If your career path had required you to take all the pure math/scientific math courses that the geeks who wrote all the Rhino routines did you’d think the way Rhino does it was the usual way. Coming from a different background does make it seem unnatural. It’s possible for us ordinary people to get used to it though, just like driving on the left side of the road in England.
It’s just a convention. The x axis being the first axis, this is the starting point. The first quadrant is the positive X and Y, the second is then -X, Y etc. This makes a counter clockwise movement.
I think this is because Grasshopper is programming based on 3D math after all. So internally it has to work with radians. If we feed it degrees the component will have to change back to radians for further calculation. So it makes sense then to keep radians as default.
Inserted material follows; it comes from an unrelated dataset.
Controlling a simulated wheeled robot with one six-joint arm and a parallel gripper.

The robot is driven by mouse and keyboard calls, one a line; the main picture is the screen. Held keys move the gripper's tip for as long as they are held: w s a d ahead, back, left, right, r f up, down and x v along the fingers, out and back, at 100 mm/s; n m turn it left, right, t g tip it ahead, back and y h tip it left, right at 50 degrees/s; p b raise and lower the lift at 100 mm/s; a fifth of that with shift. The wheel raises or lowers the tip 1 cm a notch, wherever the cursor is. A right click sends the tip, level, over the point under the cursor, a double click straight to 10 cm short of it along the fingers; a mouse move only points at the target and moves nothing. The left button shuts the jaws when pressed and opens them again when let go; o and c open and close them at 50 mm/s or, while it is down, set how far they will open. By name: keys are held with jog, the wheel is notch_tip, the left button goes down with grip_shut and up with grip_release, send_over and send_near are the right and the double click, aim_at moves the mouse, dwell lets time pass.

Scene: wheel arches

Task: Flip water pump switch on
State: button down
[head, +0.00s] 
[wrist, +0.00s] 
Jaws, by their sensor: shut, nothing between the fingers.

I have to admit though that I mostly change a component’s angle input to degrees for convenience.
Right, if we’re actually trying to build something, we use degrees.
And if I was to create a shapediver that gives a consumer audience the ability to rotate something, I’d stick a negative before the input I set at “degrees”.
Seems like there should be options in Grasshopper and Rhino to choose mathy or lay language as the default.